By August 9, 2021 No Comments

Sustainable investment assets hit $35 trillion — 36% of all managed assets

Sustainable investment assets globally grew 15% in the past two years to reach $35 trillion, according to the Global Sustainable Investment Review 2020.

With 36% of all professionally managed assets now sustainable assets, “sustainable investing has really become a major force across global capital markets,” said Simon O’Connor, chairman of the Global Sustainable Investment Alliance, during a news briefing call about the report from the GSIA and US SIF: The Forum for Sustainable and Responsible Investment.

The report defines sustainable investment as investment approaches that consider environmental, social and governance factors in portfolio selection and management across seven strategies of sustainable or responsible investment. The most common is ESG integration, followed by negative screening (excluding companies with low ESG scores), corporate engagement and shareholder action, norms-based screening (assessing companies against specific ESG standards) and sustainability-themed investment.

The biennial report found that at the start of 2020, the U.S. and Europe dominated, with 80% of sustainable assets there. Canada’s market had the highest proportion of sustainable investment assets at 62%, followed by Europe at 42%, Australasia at 38%, the U.S. at 33% and Japan at 24%.

Not all countries are trending upward. “Sustainable investing is now at a really interesting point of transition. Theirs is now a great deal of variation,” said Mr. O’Connor, who is also CEO of the Responsible Investment Association Australasia.

Some of the fastest growth rates over the past two years occurred in Canada with 48% growth, followed by the U.S. at 42%, Japan at 34% and Australia at 25% growth from 2018 to 2020.

Other markets are slowing down, but in the case of Europe and Australia, some decline is attributed to tightening of industry standards and measurement methodology, not less activity, Mr. O’Connor said.

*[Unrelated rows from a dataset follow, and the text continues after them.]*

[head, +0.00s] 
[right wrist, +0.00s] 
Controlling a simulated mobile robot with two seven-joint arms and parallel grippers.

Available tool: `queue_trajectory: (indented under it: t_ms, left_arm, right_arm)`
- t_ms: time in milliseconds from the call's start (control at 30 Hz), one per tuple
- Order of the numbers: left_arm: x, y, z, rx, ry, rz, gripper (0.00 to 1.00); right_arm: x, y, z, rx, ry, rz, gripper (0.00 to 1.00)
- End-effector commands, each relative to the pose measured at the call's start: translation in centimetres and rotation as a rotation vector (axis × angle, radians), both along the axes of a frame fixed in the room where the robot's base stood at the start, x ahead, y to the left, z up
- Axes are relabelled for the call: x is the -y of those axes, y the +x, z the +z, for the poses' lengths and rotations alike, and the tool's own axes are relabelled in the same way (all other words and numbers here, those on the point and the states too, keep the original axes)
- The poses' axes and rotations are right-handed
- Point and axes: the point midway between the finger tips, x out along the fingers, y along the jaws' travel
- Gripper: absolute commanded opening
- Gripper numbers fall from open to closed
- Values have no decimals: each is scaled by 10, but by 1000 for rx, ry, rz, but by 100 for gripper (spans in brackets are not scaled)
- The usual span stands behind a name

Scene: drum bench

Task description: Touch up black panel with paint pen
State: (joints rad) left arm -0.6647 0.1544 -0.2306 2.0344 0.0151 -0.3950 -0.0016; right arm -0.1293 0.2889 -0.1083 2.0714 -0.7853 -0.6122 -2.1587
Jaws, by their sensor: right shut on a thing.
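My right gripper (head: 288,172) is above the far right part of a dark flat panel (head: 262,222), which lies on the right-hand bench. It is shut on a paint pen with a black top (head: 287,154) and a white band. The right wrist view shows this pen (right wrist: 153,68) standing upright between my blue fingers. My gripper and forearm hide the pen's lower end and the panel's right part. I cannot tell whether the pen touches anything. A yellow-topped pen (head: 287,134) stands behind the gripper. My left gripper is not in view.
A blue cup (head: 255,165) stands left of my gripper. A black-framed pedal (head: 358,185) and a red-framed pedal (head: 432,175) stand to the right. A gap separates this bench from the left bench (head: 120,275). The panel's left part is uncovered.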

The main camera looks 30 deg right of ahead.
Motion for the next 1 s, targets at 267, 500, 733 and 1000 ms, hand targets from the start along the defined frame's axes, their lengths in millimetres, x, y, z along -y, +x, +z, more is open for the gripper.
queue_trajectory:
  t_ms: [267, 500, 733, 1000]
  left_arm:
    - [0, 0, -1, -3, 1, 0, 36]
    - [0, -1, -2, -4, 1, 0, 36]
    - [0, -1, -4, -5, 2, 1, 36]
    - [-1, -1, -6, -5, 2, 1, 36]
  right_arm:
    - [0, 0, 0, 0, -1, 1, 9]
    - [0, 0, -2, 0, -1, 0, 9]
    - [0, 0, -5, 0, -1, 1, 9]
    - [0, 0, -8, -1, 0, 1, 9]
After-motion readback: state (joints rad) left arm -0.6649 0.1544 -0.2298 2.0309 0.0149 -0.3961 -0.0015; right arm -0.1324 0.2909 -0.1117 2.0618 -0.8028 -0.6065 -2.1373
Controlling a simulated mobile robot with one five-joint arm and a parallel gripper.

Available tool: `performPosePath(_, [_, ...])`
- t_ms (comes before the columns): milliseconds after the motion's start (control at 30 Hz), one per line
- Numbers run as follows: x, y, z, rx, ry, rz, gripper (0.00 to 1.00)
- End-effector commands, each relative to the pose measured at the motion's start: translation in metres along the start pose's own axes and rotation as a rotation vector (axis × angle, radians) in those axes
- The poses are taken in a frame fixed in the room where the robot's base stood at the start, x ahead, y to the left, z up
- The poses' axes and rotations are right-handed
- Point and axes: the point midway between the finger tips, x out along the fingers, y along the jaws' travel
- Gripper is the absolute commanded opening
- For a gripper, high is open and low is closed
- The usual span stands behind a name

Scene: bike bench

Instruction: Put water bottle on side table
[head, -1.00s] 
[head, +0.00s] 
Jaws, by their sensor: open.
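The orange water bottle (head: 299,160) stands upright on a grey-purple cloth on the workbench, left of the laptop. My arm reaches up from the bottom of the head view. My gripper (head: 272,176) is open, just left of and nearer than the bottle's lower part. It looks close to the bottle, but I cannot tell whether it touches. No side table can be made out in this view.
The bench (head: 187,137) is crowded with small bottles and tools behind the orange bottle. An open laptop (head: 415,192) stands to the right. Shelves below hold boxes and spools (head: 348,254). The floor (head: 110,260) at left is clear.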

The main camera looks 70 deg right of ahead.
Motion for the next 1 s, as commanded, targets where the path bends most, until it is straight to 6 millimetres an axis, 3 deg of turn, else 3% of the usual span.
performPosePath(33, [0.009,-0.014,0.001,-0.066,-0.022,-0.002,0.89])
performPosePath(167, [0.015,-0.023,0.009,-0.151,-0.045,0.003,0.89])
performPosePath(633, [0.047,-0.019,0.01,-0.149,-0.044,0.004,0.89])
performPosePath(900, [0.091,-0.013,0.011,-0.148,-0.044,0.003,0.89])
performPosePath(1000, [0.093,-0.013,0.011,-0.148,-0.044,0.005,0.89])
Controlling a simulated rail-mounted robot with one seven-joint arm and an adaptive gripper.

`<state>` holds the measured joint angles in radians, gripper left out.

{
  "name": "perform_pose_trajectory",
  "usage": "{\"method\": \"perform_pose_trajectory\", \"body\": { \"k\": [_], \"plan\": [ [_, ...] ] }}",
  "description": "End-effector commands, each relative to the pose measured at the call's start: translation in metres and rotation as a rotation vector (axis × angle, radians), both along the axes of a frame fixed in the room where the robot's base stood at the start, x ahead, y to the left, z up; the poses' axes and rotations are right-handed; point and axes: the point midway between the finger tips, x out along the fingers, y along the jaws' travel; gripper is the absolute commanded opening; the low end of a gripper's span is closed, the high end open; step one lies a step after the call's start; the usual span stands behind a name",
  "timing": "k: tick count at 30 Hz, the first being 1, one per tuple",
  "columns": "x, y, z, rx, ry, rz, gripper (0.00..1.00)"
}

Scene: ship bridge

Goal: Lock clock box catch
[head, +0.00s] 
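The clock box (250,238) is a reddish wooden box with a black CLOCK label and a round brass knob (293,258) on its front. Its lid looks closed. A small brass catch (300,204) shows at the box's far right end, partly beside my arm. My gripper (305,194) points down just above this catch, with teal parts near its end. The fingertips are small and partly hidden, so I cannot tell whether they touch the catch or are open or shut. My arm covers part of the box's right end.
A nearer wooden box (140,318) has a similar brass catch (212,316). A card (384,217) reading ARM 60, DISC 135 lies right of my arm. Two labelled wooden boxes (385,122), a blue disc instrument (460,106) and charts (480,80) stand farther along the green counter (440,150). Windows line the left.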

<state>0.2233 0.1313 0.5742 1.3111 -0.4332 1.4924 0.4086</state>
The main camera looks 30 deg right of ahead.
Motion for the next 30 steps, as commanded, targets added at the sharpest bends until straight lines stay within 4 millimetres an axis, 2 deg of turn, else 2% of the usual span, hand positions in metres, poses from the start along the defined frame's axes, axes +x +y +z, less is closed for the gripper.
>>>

The GSIA represents sustainable investment membership organizations in Australasia, Canada, the European Union, Japan, the Netherlands, the U.K. and the U.S.

EU turns to finance to achieve climate neutral continent

Europe plans to funnel hundreds of billions of euros into sustainable investments each year through EU banks and markets to create the first “climate-neutral continent” by 2050.

The recently published European Union’s sustainable finance framework sets out detailed milestones and measures for finance, companies and households to reach its climate goal.

It builds on a 2018 initiative which set the stage for the bloc’s ‘taxonomy’, or classification of truly green investments, and mandatory climate-related corporate disclosure.

“As the scale of investment required is well beyond the capacity of the public sector, the main objective … is to channel private financial flows into relevant economic activities,” the EU’s executive European Commission said.

As Reuters reported last month, EU states will be asked to assess by June 2023 how their financial markets contribute to eliminating the bloc’s net carbon emissions by 2050, including asset managers, pension funds, banks and insurers.

EU authorities and the European Central Bank will then calibrate the right pace for the transition by setting intermediate targets for the financial sector.

The EU executive said it will also propose changes to bank rules so that environmental, social and governance (ESG) factors are core to managing risks on their books.

The bloc’s banking watchdog will bring forward to 2023 its ongoing assessment of prudential or capital charges for exposures to environmental and social activities. Insurance capital rules may also be similarly amended.

The EU said it will consider action to improve comparability and transparency in the ESG corporate rating. Regulators have said the ratings are too opaque and could be contributing to “greenwashing” or companies overstating their green credentials to attract investors.